I am trying to prove the following fact:
Let $(G, \cdot)$ be a topological group and let $E$ be a universal covering space of $G$. If $G$ and $E$ are both locally path-connected, then for any choice of element $e$ in the fiber over $1_G \in G$, there exists a unique topological group structure on $E$, with $e$ as the identity, for which the covering map $p: E \to G$ is a homomorphism.
Following the idea found on Wikipedia:
The construction is as follows. Let $a$ and $b$ be elements of $E$ and let $f$ and $g$ be paths in $E$ starting at $e$ and terminating at $a$ and $b$ respectively. Define a path $h : I \to G$ by $h(t) = p(f(t))p(g(t))$. By the path-lifting property of covering spaces there is a unique lift of $h$ to $E$ with initial point $e$. The product $ab$ is defined as the endpoint of this path. By construction we have $p(ab) = p(a)p(b)$. One must show that this definition is independent of the choice of paths $f$ and $g$, and also that the group operations are continuous.
I have already checked the well-definition and the group axioms, but I am stuck on the proof of the continuity of the group operations.

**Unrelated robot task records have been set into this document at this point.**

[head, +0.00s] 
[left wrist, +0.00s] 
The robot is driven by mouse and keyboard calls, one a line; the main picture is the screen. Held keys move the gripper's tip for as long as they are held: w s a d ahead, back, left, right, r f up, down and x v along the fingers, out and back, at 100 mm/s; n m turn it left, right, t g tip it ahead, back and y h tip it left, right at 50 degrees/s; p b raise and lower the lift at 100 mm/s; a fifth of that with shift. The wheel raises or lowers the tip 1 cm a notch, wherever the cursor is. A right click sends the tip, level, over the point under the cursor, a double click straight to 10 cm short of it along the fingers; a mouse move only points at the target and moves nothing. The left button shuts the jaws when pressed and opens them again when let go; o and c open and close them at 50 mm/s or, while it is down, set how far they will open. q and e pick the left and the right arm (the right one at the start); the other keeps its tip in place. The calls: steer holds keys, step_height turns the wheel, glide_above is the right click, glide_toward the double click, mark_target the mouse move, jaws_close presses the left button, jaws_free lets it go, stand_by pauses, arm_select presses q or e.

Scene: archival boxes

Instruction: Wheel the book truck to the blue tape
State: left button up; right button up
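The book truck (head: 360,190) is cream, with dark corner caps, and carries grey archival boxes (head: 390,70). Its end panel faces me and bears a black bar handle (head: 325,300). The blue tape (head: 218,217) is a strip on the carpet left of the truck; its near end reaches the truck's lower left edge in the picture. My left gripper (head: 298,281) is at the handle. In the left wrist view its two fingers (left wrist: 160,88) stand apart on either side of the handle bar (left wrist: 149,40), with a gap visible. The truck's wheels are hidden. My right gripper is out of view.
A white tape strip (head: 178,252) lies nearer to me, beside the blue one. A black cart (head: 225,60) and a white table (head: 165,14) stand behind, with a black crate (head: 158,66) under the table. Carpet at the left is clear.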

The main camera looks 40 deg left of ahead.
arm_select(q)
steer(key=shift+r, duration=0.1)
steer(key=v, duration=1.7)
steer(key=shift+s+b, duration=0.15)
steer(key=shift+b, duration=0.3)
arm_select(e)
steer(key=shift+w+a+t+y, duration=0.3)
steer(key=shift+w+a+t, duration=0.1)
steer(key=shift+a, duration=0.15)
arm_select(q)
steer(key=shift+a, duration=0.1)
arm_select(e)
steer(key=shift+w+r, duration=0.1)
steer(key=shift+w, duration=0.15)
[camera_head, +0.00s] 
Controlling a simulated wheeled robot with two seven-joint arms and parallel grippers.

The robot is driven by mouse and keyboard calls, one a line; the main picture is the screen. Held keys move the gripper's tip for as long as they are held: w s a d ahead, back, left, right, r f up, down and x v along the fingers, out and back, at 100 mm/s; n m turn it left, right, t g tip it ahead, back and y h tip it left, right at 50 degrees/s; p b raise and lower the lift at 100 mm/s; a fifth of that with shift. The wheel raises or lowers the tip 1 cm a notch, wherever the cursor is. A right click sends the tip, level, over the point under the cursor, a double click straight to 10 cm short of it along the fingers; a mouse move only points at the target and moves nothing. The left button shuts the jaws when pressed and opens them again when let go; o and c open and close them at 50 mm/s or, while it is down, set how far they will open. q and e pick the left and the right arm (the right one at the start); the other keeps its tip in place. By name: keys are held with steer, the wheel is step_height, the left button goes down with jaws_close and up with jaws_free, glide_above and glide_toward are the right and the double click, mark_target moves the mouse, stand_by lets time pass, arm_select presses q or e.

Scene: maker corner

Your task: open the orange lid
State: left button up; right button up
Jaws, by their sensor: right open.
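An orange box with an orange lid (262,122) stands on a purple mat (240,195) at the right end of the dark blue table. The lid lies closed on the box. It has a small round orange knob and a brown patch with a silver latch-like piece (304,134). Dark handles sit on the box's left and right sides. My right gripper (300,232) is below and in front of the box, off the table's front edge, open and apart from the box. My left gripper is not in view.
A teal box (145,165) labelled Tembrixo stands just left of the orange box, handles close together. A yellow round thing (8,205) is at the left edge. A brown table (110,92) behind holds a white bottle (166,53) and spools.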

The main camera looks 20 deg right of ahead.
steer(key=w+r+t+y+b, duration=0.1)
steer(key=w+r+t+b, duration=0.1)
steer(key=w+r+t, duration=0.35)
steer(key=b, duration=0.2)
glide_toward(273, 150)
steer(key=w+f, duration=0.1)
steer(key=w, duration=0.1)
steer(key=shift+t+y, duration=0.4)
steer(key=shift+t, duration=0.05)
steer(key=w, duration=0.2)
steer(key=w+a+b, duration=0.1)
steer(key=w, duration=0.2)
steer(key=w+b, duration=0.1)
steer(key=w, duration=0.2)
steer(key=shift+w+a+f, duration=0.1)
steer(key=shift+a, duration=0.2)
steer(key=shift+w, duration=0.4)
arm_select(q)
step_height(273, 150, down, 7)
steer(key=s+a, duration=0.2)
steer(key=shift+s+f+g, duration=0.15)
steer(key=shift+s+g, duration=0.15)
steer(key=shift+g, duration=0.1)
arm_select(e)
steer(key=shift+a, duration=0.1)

P.S. I am aware that there exists another construction to prove the fact, namely the one used in the Greenberg Harper book, but I don't want to use the Lifting Criterion, just the homotopy lifting property.
Best Answer
I will skip the tedious proof of well-definition and group axioms since you have already got them. Hence I will only focus on the proof of the continuity of the map
$$\star\colon E\times E\to E, \qquad (a,b)\mapsto a\star b^{-1}$$
From the construction and the fact that $p$ is a group homomorphism, we have a natural commutative diagram
$$\require{AMScd} \begin{CD} E\times E @>{\star}>> E\\ @VVV @VVV \\ G\times G @>{\cdot}>> G \end{CD}$$
where the vertical lines are the product map $p\times p$ and $p\colon E\to G$ respectively, and the horizontal arrow is the continuous map $\cdot \colon G\times G\to G$ sending $(g_1,g_2)\mapsto g_1\cdot g_2^{-1}$.
$\textbf{Definition}$ Given an open subset $U\subseteq E$, I say that $U$ is ${\it elementary}$ with respect to $p$ if $p_{|U} \colon U\to p(U)$ is an homeomorphism.
$\textbf{Lemma:}$ It there exists a topological basis of $E$ given by elementary sets with respect to $p$.
$\textit{proof:}$ Let $U$ be an open set of $E$ and $x\in U$. It there exists an open neighbourhood $V$ of $p(x)$ such that $p^{-1}(V)=\sqcup_{\alpha}U_\alpha$ and $p_{|U_\alpha}\colon U_\alpha\to V$ is an homeomorphism. Let $U_x:=U_{\alpha(x)}$ be the unique open elementary set of the family containing the point $x$. Then $U_x\cap U\subset U$ is elementary with respect to $p$. By the arbitrary choice of $x\in U$, we get $U=\cup_{x\in U}U_x\cap U$.
$\textbf{Remark:}$ The definition of a open elementary set together with the above lemma works for any covering $p\colon X\to Y$.
$\textbf{Proposition:}$ The above map $\star$ is continuos.
$\textit{proof:}$ For simplicity of notation, let us define $f:=\cdot \circ (p\times p)$. From the previous lemma, it is sufficient to prove the continuity for any open elementary set $U$ of $E$ with respect $p$. Hence we only need to prove that $\star^{-1}(U)$ is open. Given $x\in \star^{-1}(U)$, since $E\times E$ is locally path connected, then it there exists a open path connected neighbourhood $V$ of $x$. Moreover, this can be chosen such that $f(V)\subseteq p(U)$ (remember that $p(U)$ is open in $G$). Given a point $y=(y_1,y_2)\in V$, we choose a path $\gamma$ from $(e, e)$ to $x$ and a path $\eta$ from $x$ to $y$ all contained in $V$. Then $ f_*(\gamma\eta)$ is a path from $1_G$ to $p(y_1)p(y_2^{-1})$, which is homotopic to the path $p(f(t))p(g(t))$ that you defined above. Thus their lifting via $p$ starting at $e$ are homotopic and in particular have the same ending point $\star(y)$. By construction, since $U$ is elementary, we observe that the lifting of $ f_*(\gamma\eta)$ is simply $p^{-1}\circ f(\gamma\eta)$, so that the end point $\star(y)$ falls into $U$. Hence $y\in \star^{-1}(U)$ and from the arbitrary choice of $y\in V$ we have $V\subset \star^{-1}(U)$. This proves $\star^{-1}(U)$ is open.
Please let me know if you agree with me or if you have some doubts and questions :).